:: THE EXERCISE ::
Without the pictures, return all of the material exactly as written.

(Robot episode data)
⁂

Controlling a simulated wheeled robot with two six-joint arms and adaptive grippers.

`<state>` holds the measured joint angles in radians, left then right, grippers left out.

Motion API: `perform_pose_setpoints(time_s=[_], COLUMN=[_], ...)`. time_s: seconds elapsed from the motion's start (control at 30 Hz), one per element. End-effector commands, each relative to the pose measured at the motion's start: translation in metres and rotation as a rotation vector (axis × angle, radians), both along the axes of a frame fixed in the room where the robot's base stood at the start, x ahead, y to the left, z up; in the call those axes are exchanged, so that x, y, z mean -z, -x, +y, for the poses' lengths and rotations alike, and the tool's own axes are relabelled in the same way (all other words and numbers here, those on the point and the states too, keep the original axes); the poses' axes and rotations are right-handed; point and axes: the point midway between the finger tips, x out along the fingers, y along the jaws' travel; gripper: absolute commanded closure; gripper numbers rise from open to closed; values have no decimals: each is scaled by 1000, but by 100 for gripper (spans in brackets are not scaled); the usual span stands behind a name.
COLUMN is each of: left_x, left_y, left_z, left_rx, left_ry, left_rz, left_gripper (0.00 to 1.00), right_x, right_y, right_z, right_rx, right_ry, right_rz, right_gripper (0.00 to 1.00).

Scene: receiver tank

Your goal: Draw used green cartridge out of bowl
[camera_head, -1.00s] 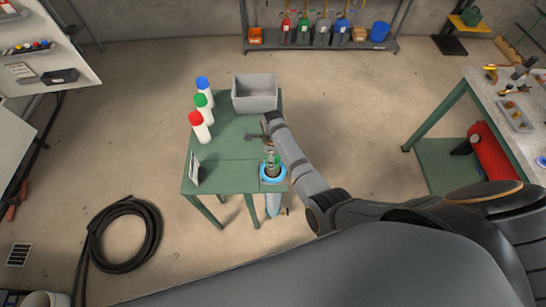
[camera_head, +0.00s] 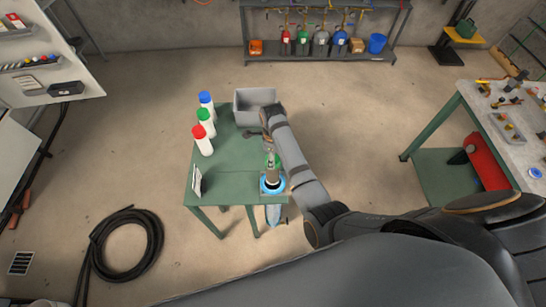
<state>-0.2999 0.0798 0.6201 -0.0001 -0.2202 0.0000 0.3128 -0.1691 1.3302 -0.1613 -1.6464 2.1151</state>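The bowl (camera_head: 264,190) is a blue-rimmed filter housing at the front right corner of the green table. The used green cartridge (camera_head: 272,174) stands roughly upright in it, with a green top and a grey-brown body showing above the rim. Its lower end is hidden in the bowl. My right gripper (camera_head: 270,154) reaches down from above and appears shut on the cartridge's top; the fingers are small and partly covered by my arm. My left gripper is not in view.
White bottles with blue (camera_head: 205,97), green (camera_head: 204,114) and red (camera_head: 198,131) caps stand on the table's left side. A grey bin (camera_head: 254,104) is at the back. A small upright card (camera_head: 197,181) stands at the front left. The table's middle (camera_head: 232,155) is clear.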

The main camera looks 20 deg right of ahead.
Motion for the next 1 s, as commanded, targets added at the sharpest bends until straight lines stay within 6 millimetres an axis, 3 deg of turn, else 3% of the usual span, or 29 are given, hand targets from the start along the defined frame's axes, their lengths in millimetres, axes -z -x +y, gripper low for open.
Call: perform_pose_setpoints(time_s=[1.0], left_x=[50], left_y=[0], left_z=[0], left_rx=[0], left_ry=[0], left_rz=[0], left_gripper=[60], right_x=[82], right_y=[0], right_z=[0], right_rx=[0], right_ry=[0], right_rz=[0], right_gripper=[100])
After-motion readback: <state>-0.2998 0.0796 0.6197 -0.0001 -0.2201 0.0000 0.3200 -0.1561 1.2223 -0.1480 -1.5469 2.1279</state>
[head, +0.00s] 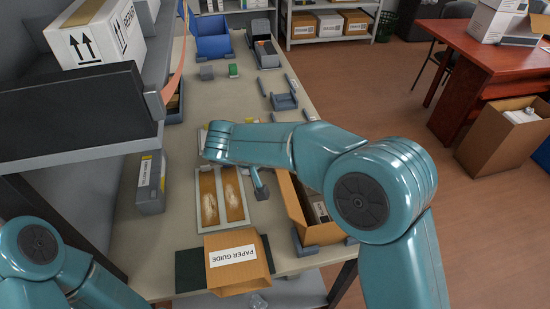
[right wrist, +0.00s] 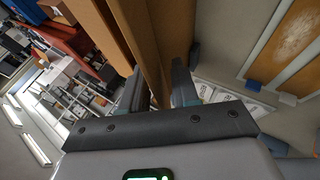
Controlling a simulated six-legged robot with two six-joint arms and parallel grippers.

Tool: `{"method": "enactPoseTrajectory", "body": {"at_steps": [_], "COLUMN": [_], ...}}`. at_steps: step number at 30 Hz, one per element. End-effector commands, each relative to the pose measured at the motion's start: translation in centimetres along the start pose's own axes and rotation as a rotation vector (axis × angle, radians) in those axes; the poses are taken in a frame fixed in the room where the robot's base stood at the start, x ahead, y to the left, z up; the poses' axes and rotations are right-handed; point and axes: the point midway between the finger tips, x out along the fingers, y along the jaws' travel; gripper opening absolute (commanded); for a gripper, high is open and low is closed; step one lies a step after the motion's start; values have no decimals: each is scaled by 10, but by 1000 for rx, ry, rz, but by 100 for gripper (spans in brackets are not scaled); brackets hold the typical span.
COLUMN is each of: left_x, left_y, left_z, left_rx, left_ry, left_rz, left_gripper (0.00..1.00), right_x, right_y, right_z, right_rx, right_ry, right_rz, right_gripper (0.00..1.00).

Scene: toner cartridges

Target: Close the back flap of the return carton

⁂

:: CORRECT RESULT ::
Controlling a simulated wheeled robot with two six-joint arms and adaptive grippers.

`<state>` holds the measured joint angles in radians, left then right, grippers left out.

Motion API: `perform_pose_setpoints(time_s=[_], COLUMN=[_], ...)`. time_s: seconds elapsed from the motion's start (control at 30 Hz), one per element. End-effector commands, each relative to the pose measured at the motion's start: translation in metres and rotation as a rotation vector (axis × angle, radians), both along the axes of a frame fixed in the room where the robot's base stood at the start, x ahead, y to the left, z up; in the call those axes are exchanged, so that x, y, z mean -z, -x, +y, for the poses' lengths and rotations alike, and the tool's own axes are relabelled in the same way (all other words and numbers here, those on the point and the states too, keep the original axes); the poses' axes and rotations are right-handed; point and axes: the point midway between the finger tips, x out along the fingers, y along the jaws' travel; gripper: absolute commanded closure; gripper numbers rise from open to closed; values have no decimals: each is scaled by 1000, but by 100 for gripper (spans in brackets are not scaled); the usual span stands behind a name.
COLUMN is each of: left_x, left_y, left_z, left_rx, left_ry, left_rz, left_gripper (0.00 to 1.00), right_x, right_y, right_z, right_rx, right_ry, right_rz, right_gripper (0.00 to 1.00).

Scene: receiver tank

Your goal: Draw used green cartridge out of bowl
[camera_head, -1.00s] 
[camera_head, +0.00s] 
<state>-0.2999 0.0798 0.6201 -0.0001 -0.2202 0.0000 0.3128 -0.1691 1.3302 -0.1613 -1.6464 2.1151</state>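The bowl (camera_head: 264,190) is a blue-rimmed filter housing at the front right corner of the green table. The used green cartridge (camera_head: 272,174) stands roughly upright in it, with a green top and a grey-brown body showing above the rim. Its lower end is hidden in the bowl. My right gripper (camera_head: 270,154) reaches down from above and appears shut on the cartridge's top; the fingers are small and partly covered by my arm. My left gripper is not in view.
White bottles with blue (camera_head: 205,97), green (camera_head: 204,114) and red (camera_head: 198,131) caps stand on the table's left side. A grey bin (camera_head: 254,104) is at the back. A small upright card (camera_head: 197,181) stands at the front left. The table's middle (camera_head: 232,155) is clear.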

The main camera looks 20 deg right of ahead.
Motion for the next 1 s, as commanded, targets added at the sharpest bends until straight lines stay within 6 millimetres an axis, 3 deg of turn, else 3% of the usual span, or 29 are given, hand targets from the start along the defined frame's axes, their lengths in millimetres, axes -z -x +y, gripper low for open.
Call: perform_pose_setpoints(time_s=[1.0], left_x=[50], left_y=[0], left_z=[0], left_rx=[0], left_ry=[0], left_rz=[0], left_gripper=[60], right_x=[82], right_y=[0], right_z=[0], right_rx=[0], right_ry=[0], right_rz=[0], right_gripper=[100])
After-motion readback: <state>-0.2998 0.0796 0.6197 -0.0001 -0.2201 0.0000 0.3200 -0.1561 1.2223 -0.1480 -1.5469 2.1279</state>
[head, +0.00s] 
[right wrist, +0.00s] 
Controlling a simulated six-legged robot with two six-joint arms and parallel grippers.

Tool: `{"method": "enactPoseTrajectory", "body": {"at_steps": [_], "COLUMN": [_], ...}}`. at_steps: step number at 30 Hz, one per element. End-effector commands, each relative to the pose measured at the motion's start: translation in centimetres along the start pose's own axes and rotation as a rotation vector (axis × angle, radians) in those axes; the poses are taken in a frame fixed in the room where the robot's base stood at the start, x ahead, y to the left, z up; the poses' axes and rotations are right-handed; point and axes: the point midway between the finger tips, x out along the fingers, y along the jaws' travel; gripper opening absolute (commanded); for a gripper, high is open and low is closed; step one lies a step after the motion's start; values have no decimals: each is scaled by 10, but by 1000 for rx, ry, rz, but by 100 for gripper (spans in brackets are not scaled); brackets hold the typical span.
COLUMN is each of: left_x, left_y, left_z, left_rx, left_ry, left_rz, left_gripper (0.00..1.00), right_x, right_y, right_z, right_rx, right_ry, right_rz, right_gripper (0.00..1.00).

Scene: toner cartridges

Target: Close the back flap of the return carton

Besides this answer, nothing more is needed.